Cap-Quotes: Desiring God Chapter 2

by | Jul 15, 2015 | Christian Living, General Theology, The Gospel |

Each Wednesday evening through the summer months, a group of adults are reading through and discussing the implications of John Piper’s book, Desiring God. If you have opportunity, come join us each Wednesday, 6:30 p.m. at Summit Woods Baptist Church.  Here are a few highlights from chapter two.

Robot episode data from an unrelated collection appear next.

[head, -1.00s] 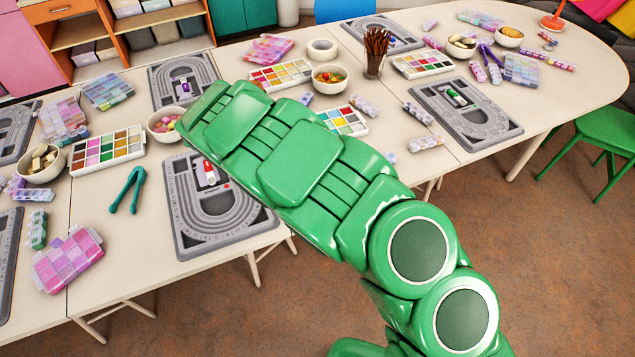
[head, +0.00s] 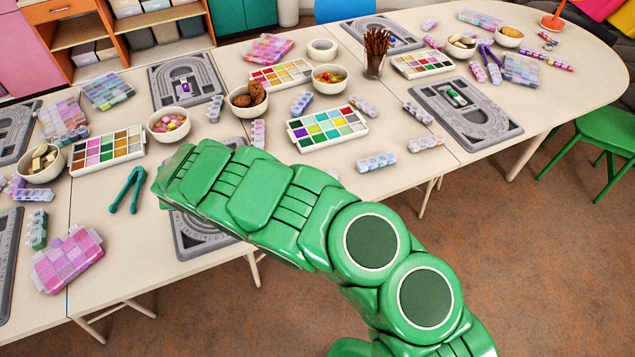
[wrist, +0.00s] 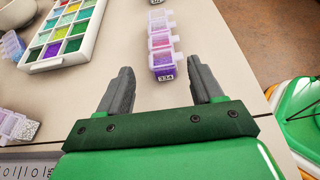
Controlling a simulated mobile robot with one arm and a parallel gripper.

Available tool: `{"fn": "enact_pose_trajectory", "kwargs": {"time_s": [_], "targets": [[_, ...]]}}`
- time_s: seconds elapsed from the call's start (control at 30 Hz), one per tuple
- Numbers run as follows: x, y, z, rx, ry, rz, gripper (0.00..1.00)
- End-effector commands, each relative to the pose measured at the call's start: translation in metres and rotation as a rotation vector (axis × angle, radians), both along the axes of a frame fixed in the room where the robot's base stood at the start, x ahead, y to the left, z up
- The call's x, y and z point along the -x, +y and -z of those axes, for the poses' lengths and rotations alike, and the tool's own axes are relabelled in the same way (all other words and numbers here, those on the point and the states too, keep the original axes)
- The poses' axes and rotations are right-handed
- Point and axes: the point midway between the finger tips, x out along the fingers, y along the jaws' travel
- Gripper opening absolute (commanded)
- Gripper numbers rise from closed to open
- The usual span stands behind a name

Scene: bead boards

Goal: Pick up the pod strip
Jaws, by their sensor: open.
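My gripper (wrist: 160,80) is open and empty. The strip lies ahead of it, lined up with the gap between the two grey fingers, its near end close to the level of the fingertips. In the head view my green arm hides the gripper and most of that area. Several other pod strips lie about, one pale blue and lilac (head: 376,161) right of the arm.
A colour palette tray (wrist: 62,32) lies left of the fingers; it also shows in the head view (head: 290,138). More strips (wrist: 15,126) lie at the left. A grey bead board (head: 190,245) is partly under my arm. The table edge is close on the right in the wrist view.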

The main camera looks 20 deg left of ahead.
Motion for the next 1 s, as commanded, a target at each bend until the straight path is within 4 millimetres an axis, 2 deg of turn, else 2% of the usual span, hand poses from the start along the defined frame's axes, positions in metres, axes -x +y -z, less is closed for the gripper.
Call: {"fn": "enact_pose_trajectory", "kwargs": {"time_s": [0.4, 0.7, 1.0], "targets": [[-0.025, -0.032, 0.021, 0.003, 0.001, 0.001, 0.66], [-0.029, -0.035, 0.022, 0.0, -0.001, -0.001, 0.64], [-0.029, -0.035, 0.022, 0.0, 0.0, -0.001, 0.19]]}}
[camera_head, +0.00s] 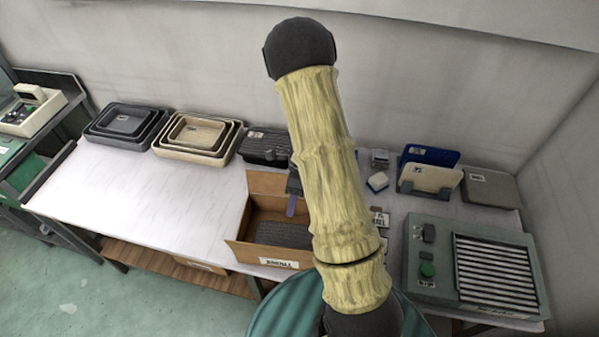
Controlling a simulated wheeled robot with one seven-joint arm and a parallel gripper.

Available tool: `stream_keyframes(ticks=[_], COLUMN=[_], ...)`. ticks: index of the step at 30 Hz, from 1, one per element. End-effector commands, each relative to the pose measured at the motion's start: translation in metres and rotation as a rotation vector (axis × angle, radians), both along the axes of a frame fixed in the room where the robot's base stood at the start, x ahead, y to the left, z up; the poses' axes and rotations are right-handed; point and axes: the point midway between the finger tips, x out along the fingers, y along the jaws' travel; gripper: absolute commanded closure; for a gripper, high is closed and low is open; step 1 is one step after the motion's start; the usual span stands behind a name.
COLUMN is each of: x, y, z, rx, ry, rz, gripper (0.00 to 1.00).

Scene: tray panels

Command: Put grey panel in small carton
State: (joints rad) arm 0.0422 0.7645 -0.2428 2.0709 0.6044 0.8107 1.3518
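The small carton (242,252) is an open brown box with raised flaps and a white label on its front, at the table's front edge left of my arm. A dark grey ribbed panel (284,235) lies low inside it, its right end partly hidden by my arm. My gripper (291,206) shows only as a dark body edge and one bluish finger over the carton, above the panel and seemingly apart from it. The rest of the gripper is hidden behind my arm, so its opening cannot be seen.
Nested dark trays (127,123) and beige trays (197,136) stand at the back left, beside a dark ribbed item (265,146). A blue panel (430,156) and a white panel (428,178) stand upright at right, behind a grey-green machine (435,240). The table's left front is clear.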

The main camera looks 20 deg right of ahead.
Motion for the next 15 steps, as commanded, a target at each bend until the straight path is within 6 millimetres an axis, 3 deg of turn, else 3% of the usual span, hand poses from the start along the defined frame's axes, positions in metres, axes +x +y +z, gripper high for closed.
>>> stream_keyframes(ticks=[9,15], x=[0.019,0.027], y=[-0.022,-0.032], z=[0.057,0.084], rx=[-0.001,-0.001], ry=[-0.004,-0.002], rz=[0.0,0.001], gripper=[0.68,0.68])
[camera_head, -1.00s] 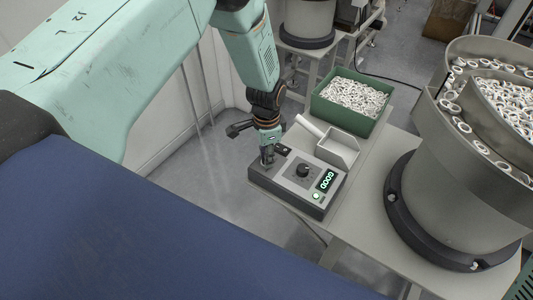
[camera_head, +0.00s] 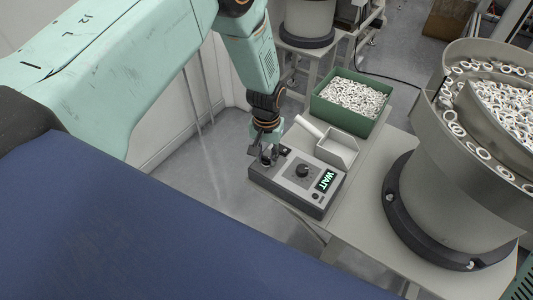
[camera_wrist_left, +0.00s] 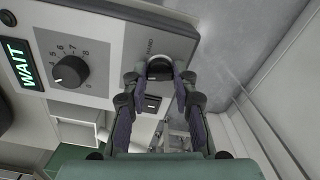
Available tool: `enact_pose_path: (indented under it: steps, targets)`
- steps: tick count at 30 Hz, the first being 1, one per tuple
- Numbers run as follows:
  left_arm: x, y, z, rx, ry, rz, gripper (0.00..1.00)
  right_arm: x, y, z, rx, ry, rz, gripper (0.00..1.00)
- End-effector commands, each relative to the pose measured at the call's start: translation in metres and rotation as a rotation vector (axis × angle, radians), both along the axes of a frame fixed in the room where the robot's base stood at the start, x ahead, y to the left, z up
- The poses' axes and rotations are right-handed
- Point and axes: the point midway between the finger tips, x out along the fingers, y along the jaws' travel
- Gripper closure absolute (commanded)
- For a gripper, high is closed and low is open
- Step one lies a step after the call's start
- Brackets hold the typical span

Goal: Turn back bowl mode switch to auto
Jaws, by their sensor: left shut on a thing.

God’s pursuit of praise from us and our pursuit of pleasure in Him are one and the same pursuit. God’s quest to be glorified and our quest to be satisfied reach their goal in this one experience: our delight in God, which overflows in praise.

 

…no one is a Christian who does not embrace Jesus gladly as his most valued treasure, and then pursue the fullness of that joy in Christ that honors Him.

 

The best explanation of Romans 3:23 is Romans 1:23. It says that those who did not glorify or thank God became fools “and exchanged the glory of the immortal God for images.” This is the way we “fall short” of the glory of God: We exchange it for something of lesser value. All sin comes from not putting supreme value on the glory of God—this is the very essence of sin.

 

The wickedness of sin is owing to the implicit disdain for God.

 

Quoting Jonathan Edwards:

Our obligation to love, honor, and obey any being is in proportion to his loveliness, honorableness, and authority.… But God is a being infinitely lovely, because he hath infinite excellency and beauty.… So sin against God, being a violation of infinite obligations, must be a crime infinitely heinous, and so deserving infinite punishment.… The eternity of the punishment of ungodly men renders it infinite … and therefore renders no more than proportionable to the heinousness of what they are guilty of.

Back to Piper:

saving faith in Christ always involves a profound change of heart. It is not merely agreement with the truth of a doctrine. Satan agrees with true doctrine (James 2:19). Saving faith is far deeper and more pervasive than that.

 

Conversion does indeed include an act of will by which we renounce sin and submit ourselves to the authority of Christ and put our hope and trust in Him. We are responsible to do this and will be condemned if we don’t. But just as clearly, the Bible teaches that, owing to our hard heart and willful blindness and spiritual insensitivity, we cannot do this.

 

Without this spiritual heart transplant, people will not know and love and obey God.

 

Faith is the effect of new birth, not the cause of it.

 

Since faith and repentance are possible only because of the regenerating work of God, both are called the gift of God

 

Conversion, understood as the coming into being of a new nature (a Christian Hedonist) that will obey Christ, is no mere human decision. It is a human decision—but, oh, so much more! Repentant faith (or believing repentance) is based on an awesome miracle performed by the sovereign God. It is the breath of a new creature in Christ.

 

Saving faith is the confidence that if you sell all you have and forsake all sinful pleasures, the hidden treasure of holy joy will satisfy your deepest desires. Saving faith is the heartfelt conviction not only that Christ is reliable, but also that He is desirable. It is the confidence that He will come through with His promises and that what He promises is more to be desired than all the world.

 

Behind the repentance that turns away from sin, and behind the faith that embraces Christ, is the birth of a new taste, a new longing, a new passion for the pleasure of God’s presence.